Although Barrington defines himself as a painter, his materials speak of a similarly diverse approach to image-making, from the yarn he stretches sometimes over his canvases as a kind of homage to his grandmother’s sewing skills to the concrete on which he inscribes fragmented lyrics from the rich oral history of hip-hop culture. He describes his approach as a kind of visual “creolisation”.

Having self-funded himself through college in New York, Barrington arrived in London in 2017 as a relative unknown, but his Slade graduation show changed all that. “There was a shared feeling that this was a very powerful and dynamic new voice,” says Coles. “The fact that he was older than most of the other students meant his work had a very developed autobiographical content as well as a unique formal signature that reflected that.”

Soon after, he was given his first solo show at MoMA PS1 in New York. “It was offered to me through a DM on Instagram,” he tells me, still sounding surprised. He responded by recreating his London studio in its entirety in the New York gallery. His iconoclastic approach to exhibiting continued with a 2019 show at Thaddaeus Ropac in London. Provocatively titled Artists I Steal From, it featured a single painting by him nestling among a constellation of his influences, including work by Philip Guston, Agnes Martin and Robert Rauschenberg.

“That was probably the most important show of my life,” he says. “It was really about contextualising me in terms of all these other artists. One of the things I’m interested in is how, in the long history of painting, artists struggle to make painting make sense. By studying their work, maybe I can borrow some of their solutions and transform them.”

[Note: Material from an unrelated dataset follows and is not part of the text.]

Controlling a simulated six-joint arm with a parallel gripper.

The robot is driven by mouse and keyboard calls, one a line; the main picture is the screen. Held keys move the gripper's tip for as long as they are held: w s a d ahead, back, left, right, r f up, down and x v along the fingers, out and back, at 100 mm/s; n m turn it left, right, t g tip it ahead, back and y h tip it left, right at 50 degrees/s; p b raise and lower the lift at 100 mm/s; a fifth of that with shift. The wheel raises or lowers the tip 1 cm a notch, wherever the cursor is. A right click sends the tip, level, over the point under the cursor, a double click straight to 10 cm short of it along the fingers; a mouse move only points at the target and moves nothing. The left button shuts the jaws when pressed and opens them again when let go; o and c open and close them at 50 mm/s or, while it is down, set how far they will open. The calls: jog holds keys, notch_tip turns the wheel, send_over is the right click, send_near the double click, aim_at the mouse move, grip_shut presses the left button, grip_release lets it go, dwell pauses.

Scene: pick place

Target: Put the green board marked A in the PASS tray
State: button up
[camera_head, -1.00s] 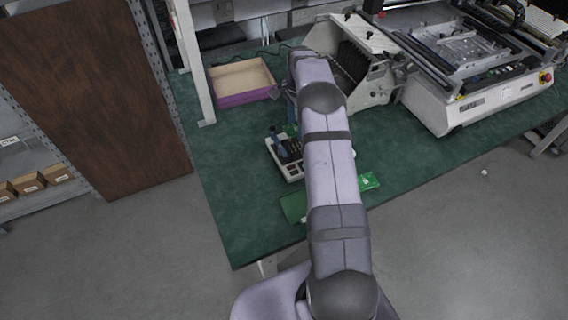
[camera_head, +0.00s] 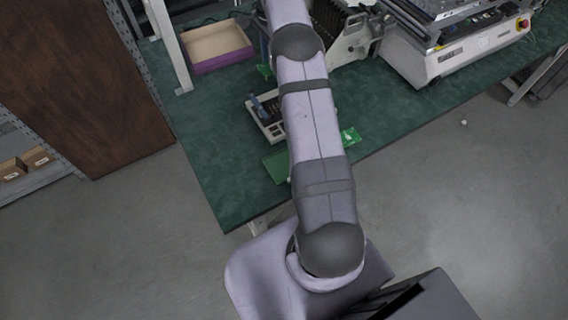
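A green board (camera_head: 277,166) lies flat near the table's front edge, left of my arm. Another green board (camera_head: 350,137) shows just right of my arm. A third small green piece (camera_head: 265,71) shows beside my arm, above the white rack; I cannot tell whether it is held. No letter is readable on any of them. A purple-walled tray with a tan inside (camera_head: 222,63) stands at the back left; no PASS label is readable. My gripper (camera_head: 244,20) is near the top edge, mostly hidden by my arm, and its fingers cannot be made out.
A white rack with dark slots and a blue part (camera_head: 268,124) stands left of my arm. A slotted magazine unit (camera_head: 340,30) and a large white machine (camera_head: 440,60) stand at the back right. The green tabletop (camera_head: 205,130) is clear at the left.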

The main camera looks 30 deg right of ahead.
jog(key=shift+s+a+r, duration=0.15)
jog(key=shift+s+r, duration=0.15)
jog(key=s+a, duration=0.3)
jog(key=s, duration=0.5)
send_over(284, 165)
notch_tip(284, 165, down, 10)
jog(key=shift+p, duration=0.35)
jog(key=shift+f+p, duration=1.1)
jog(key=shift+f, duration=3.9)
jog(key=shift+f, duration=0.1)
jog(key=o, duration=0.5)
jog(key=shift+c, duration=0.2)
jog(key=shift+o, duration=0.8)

Since graduating, Barrington has walked to his own rhythm, creating elaborate floats and stages for the Notting Hill carnival, as well as funding community projects connected to it. “Carnival is inclusive,” he says. “It’s a celebration of community. I put my paintings on a float and a million people get to see them.” He has plans to turn the old school house into a hub for emerging artists as well as a place where the local community can feel welcome and included.

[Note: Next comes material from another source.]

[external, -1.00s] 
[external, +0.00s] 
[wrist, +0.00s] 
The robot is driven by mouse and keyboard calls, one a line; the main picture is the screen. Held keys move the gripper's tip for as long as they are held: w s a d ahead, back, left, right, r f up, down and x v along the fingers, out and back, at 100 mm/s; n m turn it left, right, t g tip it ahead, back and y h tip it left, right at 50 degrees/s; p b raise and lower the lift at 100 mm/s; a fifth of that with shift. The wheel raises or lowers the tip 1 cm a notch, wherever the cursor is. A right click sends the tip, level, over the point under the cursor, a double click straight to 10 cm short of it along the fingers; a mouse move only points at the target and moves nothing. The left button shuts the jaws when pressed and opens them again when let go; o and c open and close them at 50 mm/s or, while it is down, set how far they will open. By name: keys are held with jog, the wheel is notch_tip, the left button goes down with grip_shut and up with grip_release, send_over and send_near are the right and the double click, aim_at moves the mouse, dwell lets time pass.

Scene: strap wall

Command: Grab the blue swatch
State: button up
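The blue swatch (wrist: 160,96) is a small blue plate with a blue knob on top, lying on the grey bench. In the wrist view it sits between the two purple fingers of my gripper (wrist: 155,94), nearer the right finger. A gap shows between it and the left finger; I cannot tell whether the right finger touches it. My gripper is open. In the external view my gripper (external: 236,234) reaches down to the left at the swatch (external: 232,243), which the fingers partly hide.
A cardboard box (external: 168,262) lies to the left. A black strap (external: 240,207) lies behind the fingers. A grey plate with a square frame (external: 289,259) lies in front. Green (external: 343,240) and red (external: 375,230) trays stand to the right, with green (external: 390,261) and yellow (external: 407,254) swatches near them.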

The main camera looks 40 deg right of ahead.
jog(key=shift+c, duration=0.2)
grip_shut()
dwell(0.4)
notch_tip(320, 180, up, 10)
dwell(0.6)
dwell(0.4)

More intriguingly, Barrington has also redefined the usually monogamous relationship between artist and gallerist to an audacious degree. Currently, he has nine galleries representing him worldwide, including three in London and three in New York. “His approach is aimed towards maximising every opportunity available to him,” says Coles, “but there is also a strategy at work, wherein each gallery deals with a different aspect of his work. I’ve had his hibiscus and carnival paintings, while Blum in Los Angeles is very much about his urban, hip-hop influenced content.”

Hip-hop, Barrington tells me, was the soundtrack to his young life and remains his single most important formative influence. For his debut show at Blum, he had one of his heroes, Ghostface Killah from the Wu-Tang Clan, perform on a pop-up stage. The title of Ghostface’s song All That I Got Is You is tattooed on his left hand.

“Growing up in Brooklyn, hip-hop let me know that what I was experiencing, others were also experiencing,” Barrington says, growing visibly animated. “Biggie, Tupac, Ghostface – those guys saved my life. They are my north stars and there is a part of the Tate Britain show where I acknowledge that. That’s all I can say about it.” He pauses for a moment, as if lost in recollection. “I remember when I was a kid hearing Children’s Story by Slick Rick and I can truthfully say there would be no Tate Britain show if he hadn’t made that record.”

When I ask Barrington how he felt when he landed the Tate commission, his answer is characteristically thoughtful. “I felt honoured, but I saw it more as an opportunity than an accolade. And with every opportunity, there is also the bigger question, what does this mean?”

So what does it mean to him? He pauses for a long moment. “Well, I’ve lived in London for nearly a decade, but I think of myself as an American. Then there’s the fact that I grew up in Grenada, which is a part of the Commonwealth of the United Kingdom. I can remember seeing the Queen’s face on a bill for the first time when I was five years old. So, the first question is, what is my relationship to all of this and how do I explore it? The Tate show is a great opportunity to think through all of that. That’s the exciting part.”